Lets just say this is Part I
1. BASIC ONION MASALA (PASTE)
This is handy when I’m dealing with the often loved Indian curries. You can simply fry one portion of this masala and store it in the fridge. The other portion could be kept in the freezer and quickly thawed whenever required.
- Red Onions (cut into quarters) 1/2 kg
- Garlic (peeled) 100 gms
- Ginger (cut roughly) 50 gms
- Tomatoes (cut roughly) 1/2 kg
- Green or Red chillies (fresh) 2-3
- Oil 4 tbsps
- Bay leaves (large) 2
- Combine red onions, ginger, garlic, tomatoes and chillies in a blender.
- Make it into a fine paste and divide it into 2 portions.
- Take the first portion in a wok, put 2 tbsps of oil and heat till the oil starts smoking.
- Add this hot oil immediately to the paste and mix evenly.
- Store this portion in the freezer.
- Now take the remaining oil in a deep non-stick pan and heat it.
- Add the bay leaves and the paste. Cover and fry on low heat.
- Remove the lid and stir to check whether it is cooked.

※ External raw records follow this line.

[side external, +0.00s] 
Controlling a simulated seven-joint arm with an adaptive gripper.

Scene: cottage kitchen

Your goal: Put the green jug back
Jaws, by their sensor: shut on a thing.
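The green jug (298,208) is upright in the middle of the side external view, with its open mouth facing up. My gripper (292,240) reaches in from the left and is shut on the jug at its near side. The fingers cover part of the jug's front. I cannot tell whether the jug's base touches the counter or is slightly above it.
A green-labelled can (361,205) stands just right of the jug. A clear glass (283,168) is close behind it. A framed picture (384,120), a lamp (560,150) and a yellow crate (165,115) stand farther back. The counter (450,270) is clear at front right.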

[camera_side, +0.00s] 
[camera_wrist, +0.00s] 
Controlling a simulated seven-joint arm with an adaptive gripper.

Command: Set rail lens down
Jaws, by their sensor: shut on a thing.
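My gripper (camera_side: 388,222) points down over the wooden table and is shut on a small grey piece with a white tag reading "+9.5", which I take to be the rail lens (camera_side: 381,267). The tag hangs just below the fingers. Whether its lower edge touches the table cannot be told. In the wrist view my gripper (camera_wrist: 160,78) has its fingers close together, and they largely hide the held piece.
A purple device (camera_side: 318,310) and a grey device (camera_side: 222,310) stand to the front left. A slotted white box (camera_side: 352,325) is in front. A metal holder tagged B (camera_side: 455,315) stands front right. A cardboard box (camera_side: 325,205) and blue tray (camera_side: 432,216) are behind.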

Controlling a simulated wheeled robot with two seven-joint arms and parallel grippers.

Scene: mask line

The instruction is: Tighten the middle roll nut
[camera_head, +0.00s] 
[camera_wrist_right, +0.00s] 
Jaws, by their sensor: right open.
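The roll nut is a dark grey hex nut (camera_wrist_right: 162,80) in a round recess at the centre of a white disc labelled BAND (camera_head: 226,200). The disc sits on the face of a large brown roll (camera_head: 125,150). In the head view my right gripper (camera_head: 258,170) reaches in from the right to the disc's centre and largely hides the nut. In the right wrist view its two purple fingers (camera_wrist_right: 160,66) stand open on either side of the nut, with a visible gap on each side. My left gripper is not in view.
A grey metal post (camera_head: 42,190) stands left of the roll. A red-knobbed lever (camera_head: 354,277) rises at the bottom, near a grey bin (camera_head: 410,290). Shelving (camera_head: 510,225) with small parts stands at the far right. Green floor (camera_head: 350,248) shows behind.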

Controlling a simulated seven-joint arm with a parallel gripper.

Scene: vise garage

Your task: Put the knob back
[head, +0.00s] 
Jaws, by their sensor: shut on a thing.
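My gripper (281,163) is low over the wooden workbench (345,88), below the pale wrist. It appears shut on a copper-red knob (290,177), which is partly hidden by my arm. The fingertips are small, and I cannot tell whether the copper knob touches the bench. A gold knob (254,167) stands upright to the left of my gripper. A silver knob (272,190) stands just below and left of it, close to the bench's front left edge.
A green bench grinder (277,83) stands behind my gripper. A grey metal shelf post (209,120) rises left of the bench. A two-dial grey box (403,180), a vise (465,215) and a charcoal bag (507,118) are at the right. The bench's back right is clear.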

- Keep frying until oil separates in the corners of the pan.
- Once cooled, store in a dry container and keep in refrigerator.
Note: Not freezer this time! The fried one makes your cooking faster than if you used the other portion.

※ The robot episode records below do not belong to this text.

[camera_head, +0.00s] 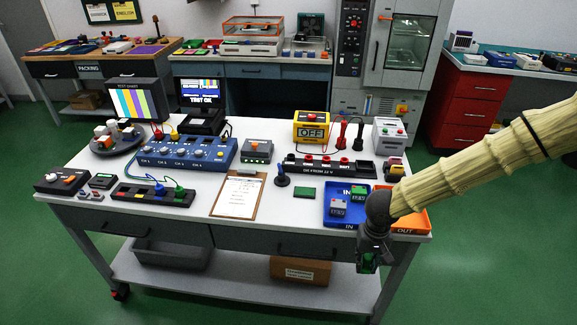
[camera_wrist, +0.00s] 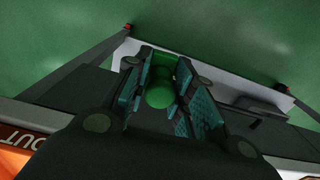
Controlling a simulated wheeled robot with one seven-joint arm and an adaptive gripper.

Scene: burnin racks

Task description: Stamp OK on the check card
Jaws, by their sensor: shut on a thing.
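The check card (camera_head: 238,193) appears to be the white printed sheet on a brown clipboard (camera_head: 219,212) near the table's front middle. Its print is too small to read. My gripper (camera_head: 368,263) hangs beyond the table's front edge at the right. It is shut on a green stamp-like piece; the wrist view shows its round green part (camera_wrist: 160,90) between the fingers (camera_wrist: 166,98). Its stamping face is hidden. A flat green pad (camera_head: 305,194) lies right of the clipboard. A dark upright knob-handled piece (camera_head: 282,178) stands on the table between them.
A blue IN tray (camera_head: 337,222) with small grey-green units and an orange OUT tray (camera_head: 418,219) sit near my arm. The OUT tray also shows in the wrist view (camera_wrist: 14,160). A black strip with plugs (camera_head: 150,196) lies left of the clipboard. Instruments fill the table's back.

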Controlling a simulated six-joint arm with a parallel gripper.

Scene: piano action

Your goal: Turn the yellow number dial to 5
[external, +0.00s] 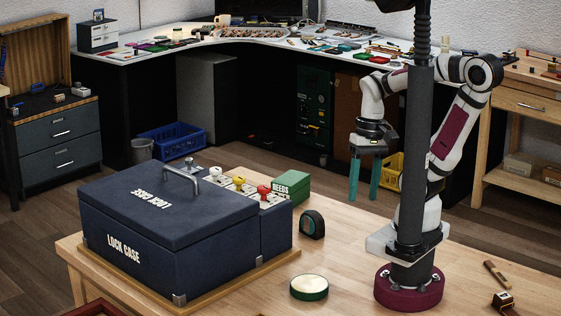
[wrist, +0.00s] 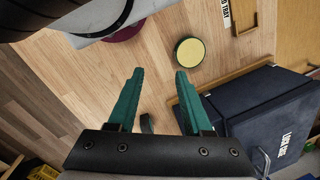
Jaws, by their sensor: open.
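The yellow number dial (external: 239,183) sits on the light panel (external: 247,188) at the back right of the dark blue lock case (external: 165,235). It stands between a white dial (external: 215,171) and a red dial (external: 263,191). The number it is set to is too small to read. My gripper (external: 363,199) is open and empty, its green fingers pointing down, well to the right of the dials and apart from them. In the wrist view my gripper (wrist: 160,72) has bench wood between its fingers. The case (wrist: 270,115) shows at right there; I cannot make out the dials.
A green reeds box (external: 291,186) stands close behind the dials. The case handle (external: 182,176) rises from the lid.

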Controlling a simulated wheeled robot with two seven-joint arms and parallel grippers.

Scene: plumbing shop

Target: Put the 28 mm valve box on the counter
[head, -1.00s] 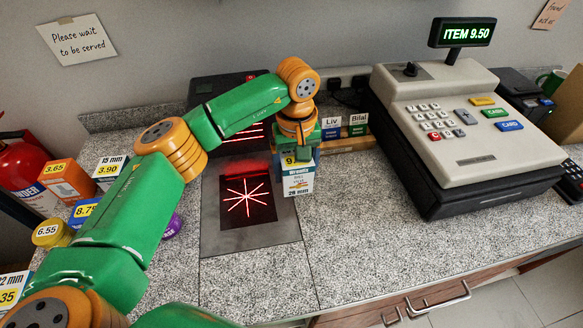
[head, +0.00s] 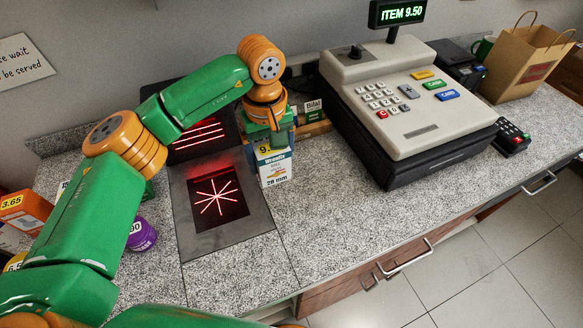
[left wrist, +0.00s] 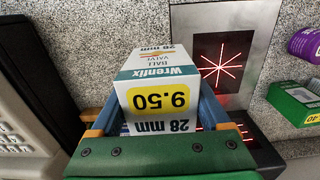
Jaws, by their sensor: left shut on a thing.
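The 28 mm valve box (head: 274,170) is white and blue with a yellow 9.50 label, and stands upright just right of the scanner plate in the head view. My left gripper (head: 270,142) is shut on its upper part from above. In the left wrist view, the valve box (left wrist: 155,95) sits between the two blue fingers of the left gripper (left wrist: 157,108). The counter (head: 345,220) is speckled grey stone. I cannot tell whether the box's base touches it. My right gripper is not in view.
The scanner (head: 215,195) glows red left of the box. A cash register (head: 405,105) stands to the right, with a card terminal (head: 511,138) and a paper bag (head: 527,60) beyond. Priced goods, including a purple one (head: 141,234), stand at left. The counter front is clear.

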2. GARLIC, GINGER AND GREEN CHILLI PASTE
This is an extremely handy kitchen essential that speeds up your work remarkably. This paste can be used to marinate many items from Indian to Chinese and Continental to Thai and has many variations. This is my special paste.
- Garlic (peeled, roughly chopped) 200 gms
- Ginger (cut into small pieces) 100 gms
- Green chillies 2
- Oil 3 tbsps
- Put garlic, ginger and green chillies in the blender and blend till you get a fine and smooth paste.
- Empty it into a dry bowl.
- Now heat oil in a wok till it starts smoking.
- Now add it to the paste and stir.
- Store in an air tight container.
- I like to divide this paste into 2 portions and store lesser quantity in the fridge, where it is easily accessible
- The larger portion is kept in my freezer and I take it out little by little to refill the portion in the fridge.
- I also add green chillies to the paste to avoid the overpowering smell of garlic when it is stored for too long.
- Adding smoked oil (Refer Procedure point 3.) keeps the paste fresh for longer.